** YOUR INSTRUCTIONS **
Search the data for the word "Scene" and copy every line where it occurs.
━━━ EXERCISE INPUTS
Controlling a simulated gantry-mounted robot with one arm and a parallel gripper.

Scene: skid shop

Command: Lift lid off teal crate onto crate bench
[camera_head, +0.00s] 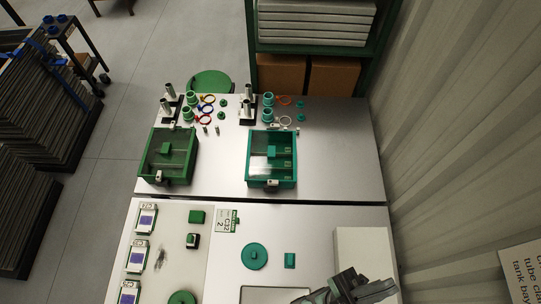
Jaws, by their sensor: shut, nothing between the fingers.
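The teal crate (248,170) stands on the right part of the far metal bench (340,165). A see-through lid (262,164) with a small teal block handle (271,151) appears to sit on it. Teal pieces show inside through the lid. A latch-like fitting shows at its front edge. My gripper (345,288) is at the bottom right, over the near bench, well apart from the crate. It is dark, shut and empty, and partly cut off by the frame edge.
A darker green crate (144,165) with a similar lid stands left of the teal one. Rings, cylinders and upright posts (247,100) line the bench behind. The near bench (220,262) holds labelled devices, green parts and a pale box (362,248). Bench space right of the teal crate is clear.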

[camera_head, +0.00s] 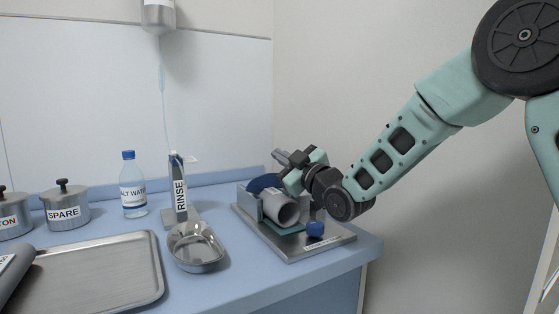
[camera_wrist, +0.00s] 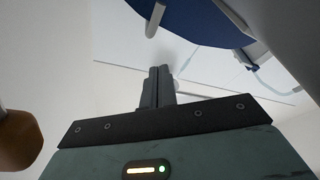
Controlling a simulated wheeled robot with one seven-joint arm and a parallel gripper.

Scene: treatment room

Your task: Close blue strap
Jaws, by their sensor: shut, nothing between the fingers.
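The blue strap (camera_head: 264,183) shows as a dark blue curved piece on the metal fixture at the right end of the counter. In the wrist view a dark blue curved piece (camera_wrist: 205,18) with a grey bar fills the top. A grey cylinder (camera_head: 285,209) lies in the fixture, on its base plate (camera_head: 290,245). My gripper (camera_head: 280,156) is above and behind the cylinder, close to the strap; I cannot tell whether they touch. In the wrist view my gripper's fingers (camera_wrist: 158,75) are together with nothing between them. The strap's far end is hidden by my wrist.
A blue knob (camera_head: 315,229) stands at the plate's front. A metal dish (camera_head: 197,247), a RINSE stand (camera_head: 178,190), a bottle (camera_head: 133,188), a SPARE pot (camera_head: 66,207) and a metal tray (camera_head: 100,272) are to the left. The wall is close behind.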

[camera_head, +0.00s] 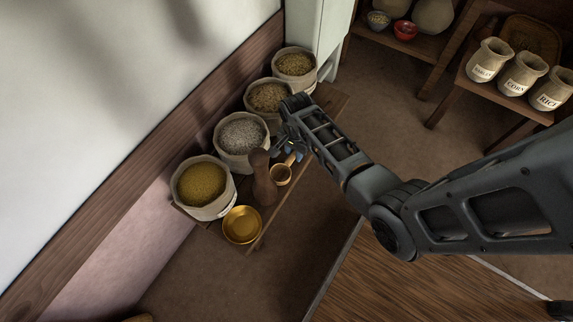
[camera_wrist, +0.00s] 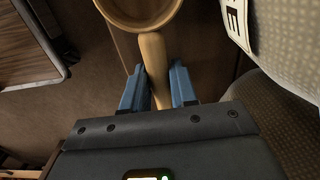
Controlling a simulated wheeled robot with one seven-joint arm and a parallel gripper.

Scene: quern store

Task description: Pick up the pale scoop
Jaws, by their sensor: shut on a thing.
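The pale scoop (camera_head: 281,174) is a small light-wood cup with a handle, low over the front edge of the low shelf in the head view. In the wrist view its handle (camera_wrist: 153,62) runs down between the blue fingers of my gripper (camera_wrist: 158,88), and its bowl (camera_wrist: 140,8) is cut off by the top edge. My gripper (camera_head: 288,150) is shut on the handle. In the head view my arm hides part of the fingers. I cannot tell whether the scoop still touches the shelf.
The low shelf (camera_head: 258,228) carries several grain sacks, among them one with yellow grain (camera_head: 202,184) and one with grey grain (camera_head: 240,136). A brown wooden bottle-like thing (camera_head: 263,180) stands left of the scoop. A golden bowl (camera_head: 242,225) sits at the near end. Labelled jars (camera_head: 522,74) stand far right.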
━━━━━━
** PROBLEM SOLUTION **
Scene: skid shop
Scene: treatment room
Scene: quern store

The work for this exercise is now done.